Dataset extract:
▶

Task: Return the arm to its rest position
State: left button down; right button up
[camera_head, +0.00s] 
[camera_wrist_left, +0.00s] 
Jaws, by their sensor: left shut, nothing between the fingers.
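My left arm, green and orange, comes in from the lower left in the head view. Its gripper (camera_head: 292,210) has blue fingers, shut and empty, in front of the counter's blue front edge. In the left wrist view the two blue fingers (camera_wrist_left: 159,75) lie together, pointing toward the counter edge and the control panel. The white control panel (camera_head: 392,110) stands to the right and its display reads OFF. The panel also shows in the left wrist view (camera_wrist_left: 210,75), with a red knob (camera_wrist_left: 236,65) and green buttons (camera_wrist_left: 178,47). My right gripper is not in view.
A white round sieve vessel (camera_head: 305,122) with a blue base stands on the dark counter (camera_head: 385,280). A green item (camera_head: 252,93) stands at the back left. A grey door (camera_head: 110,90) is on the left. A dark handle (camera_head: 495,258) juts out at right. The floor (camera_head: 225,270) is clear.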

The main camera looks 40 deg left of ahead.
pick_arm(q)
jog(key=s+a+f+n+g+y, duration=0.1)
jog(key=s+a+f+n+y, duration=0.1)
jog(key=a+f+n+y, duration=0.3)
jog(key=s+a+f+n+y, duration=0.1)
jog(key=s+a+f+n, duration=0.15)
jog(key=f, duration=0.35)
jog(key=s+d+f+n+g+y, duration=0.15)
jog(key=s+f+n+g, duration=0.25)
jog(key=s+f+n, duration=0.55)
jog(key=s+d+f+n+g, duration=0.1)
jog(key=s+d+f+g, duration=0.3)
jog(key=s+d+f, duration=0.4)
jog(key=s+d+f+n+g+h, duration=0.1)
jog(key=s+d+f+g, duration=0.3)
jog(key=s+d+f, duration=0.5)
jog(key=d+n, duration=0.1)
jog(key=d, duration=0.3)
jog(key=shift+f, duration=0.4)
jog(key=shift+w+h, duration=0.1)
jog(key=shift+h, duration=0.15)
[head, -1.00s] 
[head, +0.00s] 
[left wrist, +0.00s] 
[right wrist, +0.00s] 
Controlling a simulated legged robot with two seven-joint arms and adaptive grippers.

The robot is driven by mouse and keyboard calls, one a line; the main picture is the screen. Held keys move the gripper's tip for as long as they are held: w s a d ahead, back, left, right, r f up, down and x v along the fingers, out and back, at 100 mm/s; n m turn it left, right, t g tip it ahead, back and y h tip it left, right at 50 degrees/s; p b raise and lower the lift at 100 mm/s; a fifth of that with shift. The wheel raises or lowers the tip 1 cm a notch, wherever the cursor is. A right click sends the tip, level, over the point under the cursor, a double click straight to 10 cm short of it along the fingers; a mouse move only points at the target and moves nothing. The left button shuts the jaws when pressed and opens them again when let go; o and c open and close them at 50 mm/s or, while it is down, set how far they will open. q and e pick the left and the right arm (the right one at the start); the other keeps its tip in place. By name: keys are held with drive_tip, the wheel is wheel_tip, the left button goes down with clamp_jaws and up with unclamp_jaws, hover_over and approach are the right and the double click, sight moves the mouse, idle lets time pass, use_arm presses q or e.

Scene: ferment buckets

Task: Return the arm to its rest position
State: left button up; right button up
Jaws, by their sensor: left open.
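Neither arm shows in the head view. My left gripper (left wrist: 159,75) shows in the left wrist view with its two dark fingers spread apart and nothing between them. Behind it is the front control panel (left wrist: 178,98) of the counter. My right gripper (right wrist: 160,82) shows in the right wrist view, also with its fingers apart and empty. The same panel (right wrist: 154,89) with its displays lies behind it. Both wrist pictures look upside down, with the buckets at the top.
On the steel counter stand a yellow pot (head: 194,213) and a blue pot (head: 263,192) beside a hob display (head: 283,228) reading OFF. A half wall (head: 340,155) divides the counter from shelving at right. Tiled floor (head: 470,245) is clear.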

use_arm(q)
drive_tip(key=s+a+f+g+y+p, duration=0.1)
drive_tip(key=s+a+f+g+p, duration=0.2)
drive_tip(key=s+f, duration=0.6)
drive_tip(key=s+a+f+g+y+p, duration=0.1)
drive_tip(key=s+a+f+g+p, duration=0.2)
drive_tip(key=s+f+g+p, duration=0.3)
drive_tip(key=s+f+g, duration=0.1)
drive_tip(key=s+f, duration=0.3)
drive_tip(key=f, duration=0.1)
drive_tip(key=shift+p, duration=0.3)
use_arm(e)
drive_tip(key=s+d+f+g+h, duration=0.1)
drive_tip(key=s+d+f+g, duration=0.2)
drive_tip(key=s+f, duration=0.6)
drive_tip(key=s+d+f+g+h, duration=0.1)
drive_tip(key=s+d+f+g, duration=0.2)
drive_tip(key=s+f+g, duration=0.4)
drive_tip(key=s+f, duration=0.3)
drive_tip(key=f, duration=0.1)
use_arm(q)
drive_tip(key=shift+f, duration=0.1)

◀

Filter the entries and copy out every line with the word "State".

Exercise output:
State: left button down; right button up
State: left button up; right button up

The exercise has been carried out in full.